Ce bref ballet débute par ce qui est peut-être sa plus belle réussite, une Ouverture où, sans raideur, William Christie entraîne ses troupes avec une belle vigueur, les hautbois et bassons se divertissant au milieu de cordes parfaitement acérées. Dans le rôle de Pygmalion, Ed Lyon séduit davantage qu’en première partie grâce à une voix qui porte loin et à un véritable sens de la diction, mais on ne peut que regretter des fins de phrase facilement criardes (par exemple, dans les passages «Une vive clarté se répand dans ces lieux» ou «O Vénus!

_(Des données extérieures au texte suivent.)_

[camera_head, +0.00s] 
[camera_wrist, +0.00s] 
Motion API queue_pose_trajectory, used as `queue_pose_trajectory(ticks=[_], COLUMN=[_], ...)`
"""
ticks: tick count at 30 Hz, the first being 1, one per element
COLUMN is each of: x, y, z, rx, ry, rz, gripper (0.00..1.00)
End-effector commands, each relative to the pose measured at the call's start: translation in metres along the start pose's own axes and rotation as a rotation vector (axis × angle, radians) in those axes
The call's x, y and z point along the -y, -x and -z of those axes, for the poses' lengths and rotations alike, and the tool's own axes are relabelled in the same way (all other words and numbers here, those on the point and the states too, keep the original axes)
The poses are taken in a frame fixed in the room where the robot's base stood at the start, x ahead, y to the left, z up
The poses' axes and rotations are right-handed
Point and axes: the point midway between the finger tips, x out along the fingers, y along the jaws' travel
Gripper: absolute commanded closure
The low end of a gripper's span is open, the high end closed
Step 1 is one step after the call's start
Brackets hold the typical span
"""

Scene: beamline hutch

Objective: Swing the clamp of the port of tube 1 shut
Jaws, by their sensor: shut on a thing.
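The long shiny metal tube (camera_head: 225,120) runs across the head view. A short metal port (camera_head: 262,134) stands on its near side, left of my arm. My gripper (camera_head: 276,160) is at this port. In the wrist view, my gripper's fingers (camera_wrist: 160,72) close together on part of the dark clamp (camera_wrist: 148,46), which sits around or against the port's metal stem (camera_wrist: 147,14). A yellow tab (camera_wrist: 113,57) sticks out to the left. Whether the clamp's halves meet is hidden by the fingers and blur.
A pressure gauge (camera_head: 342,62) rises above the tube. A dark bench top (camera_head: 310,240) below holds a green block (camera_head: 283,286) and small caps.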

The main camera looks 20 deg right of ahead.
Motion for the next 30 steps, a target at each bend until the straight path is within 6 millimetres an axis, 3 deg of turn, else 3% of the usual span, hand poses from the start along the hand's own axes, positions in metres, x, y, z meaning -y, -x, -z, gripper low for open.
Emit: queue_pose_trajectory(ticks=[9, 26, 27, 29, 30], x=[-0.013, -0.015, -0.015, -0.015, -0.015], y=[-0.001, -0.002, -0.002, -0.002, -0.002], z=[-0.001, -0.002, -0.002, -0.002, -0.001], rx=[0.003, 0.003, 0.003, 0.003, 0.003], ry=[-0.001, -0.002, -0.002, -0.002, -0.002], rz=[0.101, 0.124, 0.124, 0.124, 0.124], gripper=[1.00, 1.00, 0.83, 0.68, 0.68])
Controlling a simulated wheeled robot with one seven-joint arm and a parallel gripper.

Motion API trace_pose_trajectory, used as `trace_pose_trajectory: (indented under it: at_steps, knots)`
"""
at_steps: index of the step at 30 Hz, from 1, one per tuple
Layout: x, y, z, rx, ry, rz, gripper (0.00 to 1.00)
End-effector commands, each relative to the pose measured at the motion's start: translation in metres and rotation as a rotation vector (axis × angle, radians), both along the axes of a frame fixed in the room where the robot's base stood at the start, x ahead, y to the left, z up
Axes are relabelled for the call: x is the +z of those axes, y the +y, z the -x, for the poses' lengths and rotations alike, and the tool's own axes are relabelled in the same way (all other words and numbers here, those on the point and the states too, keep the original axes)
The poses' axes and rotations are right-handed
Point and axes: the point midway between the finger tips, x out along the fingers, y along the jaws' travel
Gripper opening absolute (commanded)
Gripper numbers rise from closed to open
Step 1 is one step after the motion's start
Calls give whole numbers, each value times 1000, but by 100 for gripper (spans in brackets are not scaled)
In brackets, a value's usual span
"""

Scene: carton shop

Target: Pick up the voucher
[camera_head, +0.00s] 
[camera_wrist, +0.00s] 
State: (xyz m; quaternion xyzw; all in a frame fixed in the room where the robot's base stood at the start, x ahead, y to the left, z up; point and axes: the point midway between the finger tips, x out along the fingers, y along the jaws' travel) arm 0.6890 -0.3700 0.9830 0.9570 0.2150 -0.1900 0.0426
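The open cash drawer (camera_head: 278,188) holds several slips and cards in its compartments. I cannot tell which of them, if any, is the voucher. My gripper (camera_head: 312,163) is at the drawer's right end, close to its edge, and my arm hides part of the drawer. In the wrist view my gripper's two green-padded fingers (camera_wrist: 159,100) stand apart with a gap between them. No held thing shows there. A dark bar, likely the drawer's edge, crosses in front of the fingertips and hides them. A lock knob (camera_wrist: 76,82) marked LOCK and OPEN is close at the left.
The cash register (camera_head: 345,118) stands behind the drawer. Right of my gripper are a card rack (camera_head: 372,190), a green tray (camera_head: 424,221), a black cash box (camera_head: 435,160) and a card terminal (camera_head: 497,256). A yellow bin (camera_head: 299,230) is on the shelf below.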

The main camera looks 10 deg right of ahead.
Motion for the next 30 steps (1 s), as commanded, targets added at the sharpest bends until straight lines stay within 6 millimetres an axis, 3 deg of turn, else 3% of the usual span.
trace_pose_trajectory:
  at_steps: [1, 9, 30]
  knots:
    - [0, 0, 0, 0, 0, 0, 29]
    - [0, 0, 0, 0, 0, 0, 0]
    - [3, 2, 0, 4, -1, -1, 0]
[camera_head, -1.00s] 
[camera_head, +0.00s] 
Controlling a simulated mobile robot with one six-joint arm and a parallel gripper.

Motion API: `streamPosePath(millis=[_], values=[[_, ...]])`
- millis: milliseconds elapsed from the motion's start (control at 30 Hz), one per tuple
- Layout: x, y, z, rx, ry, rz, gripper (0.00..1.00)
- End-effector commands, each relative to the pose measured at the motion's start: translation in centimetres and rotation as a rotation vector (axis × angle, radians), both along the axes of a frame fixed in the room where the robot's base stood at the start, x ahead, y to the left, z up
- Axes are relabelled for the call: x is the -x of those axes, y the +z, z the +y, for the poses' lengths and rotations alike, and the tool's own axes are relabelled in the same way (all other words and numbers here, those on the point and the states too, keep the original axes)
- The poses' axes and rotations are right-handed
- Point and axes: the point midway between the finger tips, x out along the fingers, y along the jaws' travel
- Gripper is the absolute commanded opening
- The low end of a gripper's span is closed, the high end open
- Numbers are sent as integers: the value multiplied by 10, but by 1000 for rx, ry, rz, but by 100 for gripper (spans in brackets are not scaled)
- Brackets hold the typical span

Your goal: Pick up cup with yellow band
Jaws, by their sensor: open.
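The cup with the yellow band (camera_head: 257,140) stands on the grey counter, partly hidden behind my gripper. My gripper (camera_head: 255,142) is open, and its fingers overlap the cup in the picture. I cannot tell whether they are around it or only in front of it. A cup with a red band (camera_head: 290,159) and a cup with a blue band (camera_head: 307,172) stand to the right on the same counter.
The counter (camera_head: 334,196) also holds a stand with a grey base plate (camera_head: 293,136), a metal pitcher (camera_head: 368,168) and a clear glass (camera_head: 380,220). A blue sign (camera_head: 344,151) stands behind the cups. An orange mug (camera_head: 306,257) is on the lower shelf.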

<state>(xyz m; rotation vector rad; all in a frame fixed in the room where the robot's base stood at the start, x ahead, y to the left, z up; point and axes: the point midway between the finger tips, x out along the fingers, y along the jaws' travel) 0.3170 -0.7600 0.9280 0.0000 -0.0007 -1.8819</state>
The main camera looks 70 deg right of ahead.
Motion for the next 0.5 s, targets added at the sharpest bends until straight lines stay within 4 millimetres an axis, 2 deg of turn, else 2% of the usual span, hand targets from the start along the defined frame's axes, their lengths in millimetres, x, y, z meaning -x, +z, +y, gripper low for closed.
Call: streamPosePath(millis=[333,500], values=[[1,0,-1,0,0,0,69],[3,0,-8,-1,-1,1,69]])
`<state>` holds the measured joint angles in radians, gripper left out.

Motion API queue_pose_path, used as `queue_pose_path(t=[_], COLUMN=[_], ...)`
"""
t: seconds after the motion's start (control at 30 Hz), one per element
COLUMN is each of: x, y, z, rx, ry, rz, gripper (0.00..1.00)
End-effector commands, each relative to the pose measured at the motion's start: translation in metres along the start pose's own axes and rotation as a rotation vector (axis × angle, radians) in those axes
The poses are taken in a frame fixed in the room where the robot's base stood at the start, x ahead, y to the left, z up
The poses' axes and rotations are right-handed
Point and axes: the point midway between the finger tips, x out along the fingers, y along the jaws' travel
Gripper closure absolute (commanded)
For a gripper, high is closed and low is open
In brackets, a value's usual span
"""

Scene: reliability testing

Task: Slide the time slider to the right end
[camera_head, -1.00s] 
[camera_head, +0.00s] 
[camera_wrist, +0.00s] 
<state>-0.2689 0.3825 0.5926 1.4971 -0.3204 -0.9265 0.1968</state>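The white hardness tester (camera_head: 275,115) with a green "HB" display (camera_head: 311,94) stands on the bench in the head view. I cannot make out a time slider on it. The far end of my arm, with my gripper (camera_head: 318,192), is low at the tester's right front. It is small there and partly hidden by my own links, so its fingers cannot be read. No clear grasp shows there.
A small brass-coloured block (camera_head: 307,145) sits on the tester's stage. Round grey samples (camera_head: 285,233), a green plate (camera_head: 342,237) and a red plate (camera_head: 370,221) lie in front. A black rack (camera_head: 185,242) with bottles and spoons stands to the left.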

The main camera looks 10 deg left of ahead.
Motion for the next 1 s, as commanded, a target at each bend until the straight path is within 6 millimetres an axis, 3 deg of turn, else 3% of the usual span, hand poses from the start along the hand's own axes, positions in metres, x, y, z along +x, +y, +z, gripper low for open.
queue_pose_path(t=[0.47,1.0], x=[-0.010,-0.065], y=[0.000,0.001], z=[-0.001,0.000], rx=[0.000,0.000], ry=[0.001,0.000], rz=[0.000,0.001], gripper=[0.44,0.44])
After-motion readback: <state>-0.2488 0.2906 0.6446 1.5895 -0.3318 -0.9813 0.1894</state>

Ta puissance infinie») qui se doublent, en quelques occasions d’une justesse toute relative. Hanna Bayodi-Hirt semble également plus à son aise (on soulignera notamment son très bel air «Tout ce que je connais de moi, c’est que je vous adore» à la fin de la scène 3), tandis qu’Emmanuelle de Negri incarne de son côté une parfaite Amour. Encore une fois, la palme revient aux instrumentistes (et, de nouveau, aux flûtistes qui sont admirables en accompagnant l’air célèbre de Pygmalion «Règne Amour, fais briller tes flammes», scène 5) et aux chœurs, dotés d’une très belle plénitude dans «L’Amour triomphe, annoncez sa victoire» (scène 5).


Entre deux bis (tous deux issus de Pygmalion), William Christie, tout spécialement applaudi par un public conquis, eut le loisir de s’installer dans le confortable fauteuil posé devant l’orchestre (unique accessoire de la mise en scène): personne ne lui a naturellement contesté ce privilège tant il fut, une fois encore, l’artisan principal de cette magnifique représentation. A quand, un jour peut-être, L’Endriague, La Guirlande ou Zéphyre, dont il nous a donné au disque des versions de référence et qui permettraient de prolonger cette redécouverte de Rameau dans des conditions idéales?